Successes and failures at inf.ed.ac.uk

Posts Tagged ‘progress summary

What I’ve been doing in May 09

leave a comment »

We had a technical Strategy Meeting this morning, an unusual event. I’d been dreading it, fearing a lack of stargazing technical foresight on my part, but as it happened the meeting was excellent, and I came away from it with two things: a massive boost to my morale (which had been flagging a bit since learning that I’m about to be chucked out of my bearable temporary office) and a determination to revive the habit of writing down at least every day pretty much everything I’ve been up to at work that day: the successes, the failures, the error messages, the things I found out and the things that I do and don’t understand. Documenting the successes is great for me (and for others) as an aide memoire.

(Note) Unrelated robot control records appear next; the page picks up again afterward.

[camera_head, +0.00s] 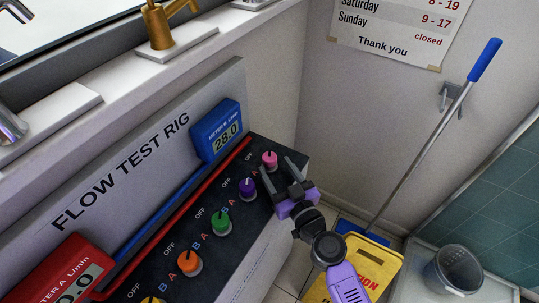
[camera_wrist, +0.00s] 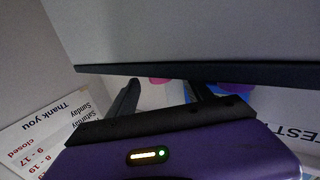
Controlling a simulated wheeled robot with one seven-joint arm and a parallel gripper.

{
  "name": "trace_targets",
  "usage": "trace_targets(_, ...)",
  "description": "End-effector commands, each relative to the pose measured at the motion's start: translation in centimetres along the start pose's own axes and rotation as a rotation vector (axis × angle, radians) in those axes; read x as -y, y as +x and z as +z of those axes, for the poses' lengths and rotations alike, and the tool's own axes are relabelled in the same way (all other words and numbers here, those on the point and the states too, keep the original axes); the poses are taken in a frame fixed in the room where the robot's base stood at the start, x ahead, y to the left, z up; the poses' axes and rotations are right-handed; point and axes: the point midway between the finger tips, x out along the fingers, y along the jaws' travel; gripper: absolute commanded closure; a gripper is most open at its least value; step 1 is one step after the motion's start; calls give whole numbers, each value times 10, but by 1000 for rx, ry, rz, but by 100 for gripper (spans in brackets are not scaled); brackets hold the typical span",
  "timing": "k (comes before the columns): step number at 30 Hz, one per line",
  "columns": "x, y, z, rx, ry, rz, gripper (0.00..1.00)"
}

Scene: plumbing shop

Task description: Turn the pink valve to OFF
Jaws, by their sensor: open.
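The pink valve (camera_head: 269,158) is the farthest knob on the dark top of the flow test rig, near its back right corner. An OFF label sits to its left. A dark pointer mark shows on the knob, but its exact setting is too small to tell. My gripper (camera_head: 279,170) is open and empty, just in front and to the right of the pink valve, near the rig's right edge. In the wrist view a sliver of the pink valve (camera_wrist: 159,81) shows between my fingers (camera_wrist: 165,97), beyond a dark edge; most of it is hidden.
The purple valve (camera_head: 247,188) is close to my gripper's left. Green (camera_head: 221,223), orange (camera_head: 189,262) and yellow valves follow toward the front. A blue meter (camera_head: 216,131) reads 28.0. A yellow sign (camera_head: 352,268), mop handle (camera_head: 430,135) and bucket (camera_head: 454,272) stand right of the rig.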

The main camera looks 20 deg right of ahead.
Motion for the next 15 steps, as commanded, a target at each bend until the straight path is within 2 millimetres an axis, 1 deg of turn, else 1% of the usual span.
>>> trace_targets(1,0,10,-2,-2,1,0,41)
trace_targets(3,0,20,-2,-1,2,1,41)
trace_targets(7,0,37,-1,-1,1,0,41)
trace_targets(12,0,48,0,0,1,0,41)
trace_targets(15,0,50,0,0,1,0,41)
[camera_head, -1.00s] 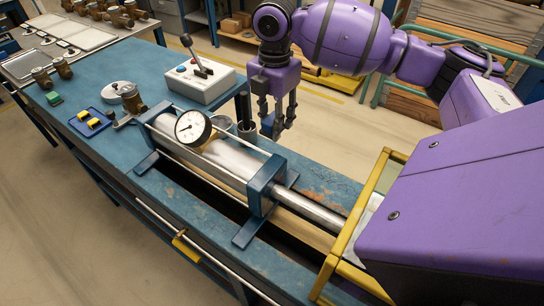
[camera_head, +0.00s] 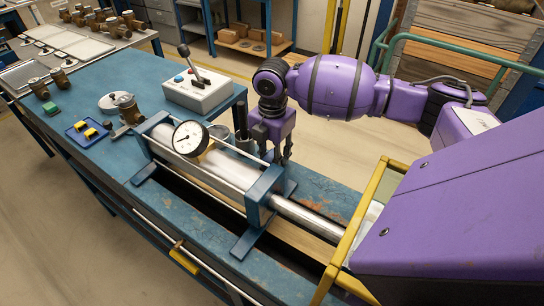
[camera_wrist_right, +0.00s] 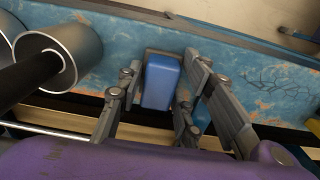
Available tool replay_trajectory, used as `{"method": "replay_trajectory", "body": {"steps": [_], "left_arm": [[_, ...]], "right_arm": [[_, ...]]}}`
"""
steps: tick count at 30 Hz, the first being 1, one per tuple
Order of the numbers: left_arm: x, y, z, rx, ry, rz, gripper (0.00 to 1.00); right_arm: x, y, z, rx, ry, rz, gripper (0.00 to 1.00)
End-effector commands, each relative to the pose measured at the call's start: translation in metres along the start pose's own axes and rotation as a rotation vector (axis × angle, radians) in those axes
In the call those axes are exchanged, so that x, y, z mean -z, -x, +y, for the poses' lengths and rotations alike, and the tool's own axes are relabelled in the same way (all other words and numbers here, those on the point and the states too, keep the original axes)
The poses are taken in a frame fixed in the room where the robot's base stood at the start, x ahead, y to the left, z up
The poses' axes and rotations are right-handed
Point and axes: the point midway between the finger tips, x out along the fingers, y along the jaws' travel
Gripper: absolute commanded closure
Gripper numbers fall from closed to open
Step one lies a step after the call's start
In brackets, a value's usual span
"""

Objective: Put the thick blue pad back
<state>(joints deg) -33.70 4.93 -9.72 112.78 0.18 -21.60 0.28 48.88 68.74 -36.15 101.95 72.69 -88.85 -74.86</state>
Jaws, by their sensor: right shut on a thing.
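The thick blue pad (camera_wrist_right: 161,82) is between the fingers of my right gripper (camera_wrist_right: 165,92) in the right wrist view, and the gripper is shut on it. Beneath it is the worn blue bench top, but I cannot tell whether the pad touches it. In the head view my right gripper (camera_head: 279,155) points down behind the test cylinder (camera_head: 215,165), beside its blue end block (camera_head: 262,196). The pad is hidden there. My left gripper is not in view.
A grey cup with a black rod (camera_wrist_right: 62,52) stands left of the gripper in the wrist view. The gauge (camera_head: 190,138) sits on the cylinder. A lever box (camera_head: 199,92) stands farther back. Worn bench top (camera_head: 325,192) is clear to the right.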

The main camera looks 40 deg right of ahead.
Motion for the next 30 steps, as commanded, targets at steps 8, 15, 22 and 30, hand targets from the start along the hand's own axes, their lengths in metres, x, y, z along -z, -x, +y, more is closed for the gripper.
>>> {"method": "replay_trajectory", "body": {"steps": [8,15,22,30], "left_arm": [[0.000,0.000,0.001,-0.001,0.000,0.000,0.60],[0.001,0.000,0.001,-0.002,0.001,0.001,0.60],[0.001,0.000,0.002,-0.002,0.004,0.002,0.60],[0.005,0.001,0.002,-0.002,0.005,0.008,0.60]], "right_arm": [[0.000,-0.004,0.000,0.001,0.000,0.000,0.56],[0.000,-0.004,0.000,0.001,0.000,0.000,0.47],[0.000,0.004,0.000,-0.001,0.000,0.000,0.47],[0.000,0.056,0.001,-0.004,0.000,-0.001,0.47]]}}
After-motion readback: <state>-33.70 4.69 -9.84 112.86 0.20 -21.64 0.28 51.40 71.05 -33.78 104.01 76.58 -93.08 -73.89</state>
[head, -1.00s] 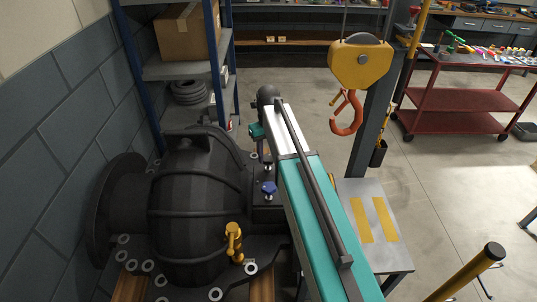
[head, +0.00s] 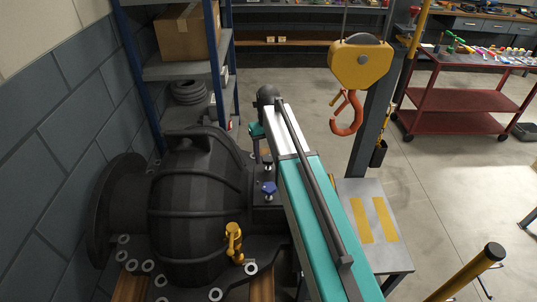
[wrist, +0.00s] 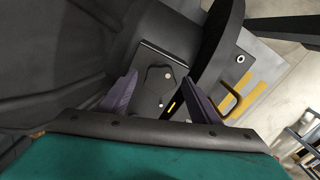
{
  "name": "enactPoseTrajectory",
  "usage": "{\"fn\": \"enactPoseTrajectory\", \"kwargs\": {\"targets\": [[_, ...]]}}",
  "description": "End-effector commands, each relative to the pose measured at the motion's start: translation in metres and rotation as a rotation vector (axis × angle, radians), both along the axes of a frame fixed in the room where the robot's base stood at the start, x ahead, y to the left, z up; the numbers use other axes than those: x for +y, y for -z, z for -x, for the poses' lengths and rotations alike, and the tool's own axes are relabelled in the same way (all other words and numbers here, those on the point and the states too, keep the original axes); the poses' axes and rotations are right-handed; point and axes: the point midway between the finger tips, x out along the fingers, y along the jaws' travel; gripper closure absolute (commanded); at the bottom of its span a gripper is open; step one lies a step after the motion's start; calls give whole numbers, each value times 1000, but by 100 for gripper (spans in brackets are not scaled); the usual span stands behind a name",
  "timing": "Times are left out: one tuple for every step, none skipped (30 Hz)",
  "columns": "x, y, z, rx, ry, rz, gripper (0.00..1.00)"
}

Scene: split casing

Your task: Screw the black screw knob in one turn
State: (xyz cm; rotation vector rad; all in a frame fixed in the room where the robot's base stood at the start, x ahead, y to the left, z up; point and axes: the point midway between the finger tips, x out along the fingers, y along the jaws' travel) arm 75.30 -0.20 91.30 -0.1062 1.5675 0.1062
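In the wrist view, a dark lobed knob (wrist: 157,80), which looks like the black screw knob, sits on a flat dark plate between and beyond my fingers. My gripper (wrist: 160,80) is open, its two purple fingers apart on either side of the knob with nothing held. I cannot tell how far the fingertips are from the knob. In the head view my gripper (head: 257,131) is small and partly hidden by my arm, above the casing's right side.
The dark round casing (head: 195,205) stands left of my arm, with a yellow valve (head: 234,242) in front. A crane hook (head: 346,113) hangs to the right. A grey platform with yellow stripes (head: 398,235) lies right of my arm. Open floor is beyond.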

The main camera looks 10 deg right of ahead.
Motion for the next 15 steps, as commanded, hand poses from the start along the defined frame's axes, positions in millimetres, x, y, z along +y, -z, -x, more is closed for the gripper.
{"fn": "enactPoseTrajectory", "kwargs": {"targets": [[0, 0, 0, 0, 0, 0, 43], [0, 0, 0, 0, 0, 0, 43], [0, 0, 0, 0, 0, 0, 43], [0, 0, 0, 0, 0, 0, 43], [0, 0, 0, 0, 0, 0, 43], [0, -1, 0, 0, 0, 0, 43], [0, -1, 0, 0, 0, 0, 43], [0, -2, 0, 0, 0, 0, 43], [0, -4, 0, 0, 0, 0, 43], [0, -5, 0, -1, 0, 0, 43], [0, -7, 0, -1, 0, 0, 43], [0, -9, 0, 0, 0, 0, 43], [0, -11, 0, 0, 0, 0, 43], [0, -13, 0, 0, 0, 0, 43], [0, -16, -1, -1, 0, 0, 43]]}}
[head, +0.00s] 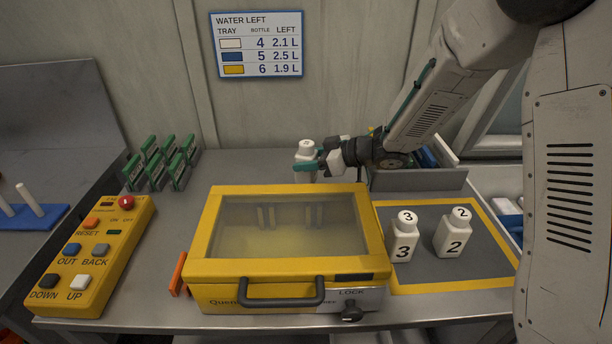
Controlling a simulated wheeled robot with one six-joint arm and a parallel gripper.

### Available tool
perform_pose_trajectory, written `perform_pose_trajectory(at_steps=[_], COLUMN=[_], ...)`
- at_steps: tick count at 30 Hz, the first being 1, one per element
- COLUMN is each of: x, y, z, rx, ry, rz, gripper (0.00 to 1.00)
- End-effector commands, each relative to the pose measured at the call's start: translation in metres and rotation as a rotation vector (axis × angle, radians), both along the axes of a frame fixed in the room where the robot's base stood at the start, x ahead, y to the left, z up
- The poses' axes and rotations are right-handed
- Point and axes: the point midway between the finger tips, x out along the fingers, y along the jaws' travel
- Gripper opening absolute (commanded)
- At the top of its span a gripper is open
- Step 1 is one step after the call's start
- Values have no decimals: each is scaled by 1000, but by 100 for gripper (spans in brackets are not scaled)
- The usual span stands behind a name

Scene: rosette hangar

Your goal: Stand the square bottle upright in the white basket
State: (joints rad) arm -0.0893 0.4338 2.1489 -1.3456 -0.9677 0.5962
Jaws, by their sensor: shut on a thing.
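My gripper (312,167) is behind the yellow lidded box, its jaw pads teal. It is shut on a white bottle (306,152), which looks upright with its cap up. The bottle's lower part is hidden by the gripper and box, so I cannot tell whether it touches the table. Two more white square bottles, marked 3 (404,240) and 2 (453,234), stand upright on the yellow-bordered grey mat (430,280). I cannot clearly make out a white basket; a white-edged container (446,150) shows partly behind my arm.
The yellow box (290,270) with a clear lid fills the middle of the table. A button panel (95,255) and green racks (160,160) stand at left. A grey-walled bin (418,181) is below my arm. A wall sign (258,45) lists water left.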

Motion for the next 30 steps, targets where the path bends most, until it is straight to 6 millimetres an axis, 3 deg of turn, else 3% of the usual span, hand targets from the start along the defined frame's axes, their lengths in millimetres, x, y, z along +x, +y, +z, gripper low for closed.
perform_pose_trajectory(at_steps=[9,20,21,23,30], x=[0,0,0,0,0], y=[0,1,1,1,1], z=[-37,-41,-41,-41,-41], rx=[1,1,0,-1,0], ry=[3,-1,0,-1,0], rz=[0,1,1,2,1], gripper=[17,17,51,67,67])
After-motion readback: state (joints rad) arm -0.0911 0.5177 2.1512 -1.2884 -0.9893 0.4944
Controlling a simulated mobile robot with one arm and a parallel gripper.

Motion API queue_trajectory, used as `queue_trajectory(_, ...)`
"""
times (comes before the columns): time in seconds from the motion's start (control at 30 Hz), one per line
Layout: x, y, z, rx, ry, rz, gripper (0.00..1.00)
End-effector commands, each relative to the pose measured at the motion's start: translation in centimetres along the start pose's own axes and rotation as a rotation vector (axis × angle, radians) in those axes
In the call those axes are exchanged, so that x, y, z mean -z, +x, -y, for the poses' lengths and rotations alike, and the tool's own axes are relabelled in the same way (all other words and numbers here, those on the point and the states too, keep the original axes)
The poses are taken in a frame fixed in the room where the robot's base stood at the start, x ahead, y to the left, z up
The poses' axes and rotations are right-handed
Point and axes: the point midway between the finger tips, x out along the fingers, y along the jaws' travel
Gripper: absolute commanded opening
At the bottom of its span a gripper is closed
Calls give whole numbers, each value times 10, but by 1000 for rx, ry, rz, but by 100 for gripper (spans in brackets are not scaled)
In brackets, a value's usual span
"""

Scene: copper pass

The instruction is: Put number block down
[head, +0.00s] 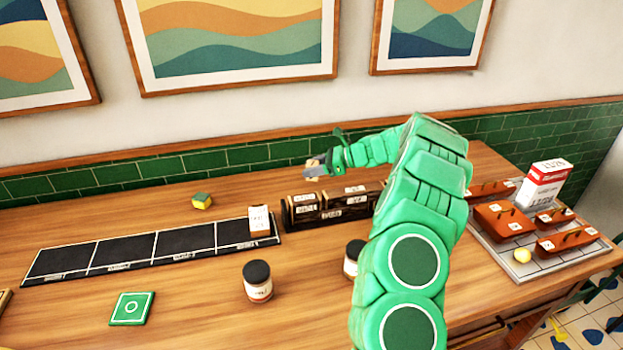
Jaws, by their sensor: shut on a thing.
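My green arm reaches over the table toward the back wall. My gripper (316,168) is shut on a small block, the number block (312,178), of which only a pale tan bit shows at the fingertips; its number cannot be read. It is above the back of the table, behind the dark wooden rack (322,220). A long black strip (128,252) divided into squares by white lines lies at left. A white block (259,220) stands on its right-end square.
A yellow-green cube (202,201) sits behind the strip. A dark-lidded jar (258,281) and a green coaster (132,308) are in front, with another jar (352,258) partly behind my arm. A grey tray (497,254) with brown pieces and a red-white box (541,185) are at right.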

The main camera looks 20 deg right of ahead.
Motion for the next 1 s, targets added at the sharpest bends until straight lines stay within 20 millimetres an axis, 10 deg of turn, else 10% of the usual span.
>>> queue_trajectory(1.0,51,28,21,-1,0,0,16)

Documenting the failures is even more important though in two ways: firstly it can often help to clear my thoughts, but secondly and maybe more importantly other people can read about my problems and chip in with their own ideas, they can rally round and help. Far better than just suffering in silence, I think.

In other words this amounts to the usual “I’m going to revive this blog” post.

Next week the sleep project is going to have to face the music as regards deadlines and the missing thereof at the monthly development meeting. This time Tim has asked us to produce a short summary of what happened in the last month with our projects and what might happen in the next month. To try to get it straight I’ve written down here what happened in the last month using the MPU weekly minutes as my guide. It’s probably rather longer than Tim asked for but if necessary I’ll summarise later. For now, I need to get this all down on paper dots.

Worked out how to successfully suspend and resume a Dell Optiplex 755 (the exact command is different for each model).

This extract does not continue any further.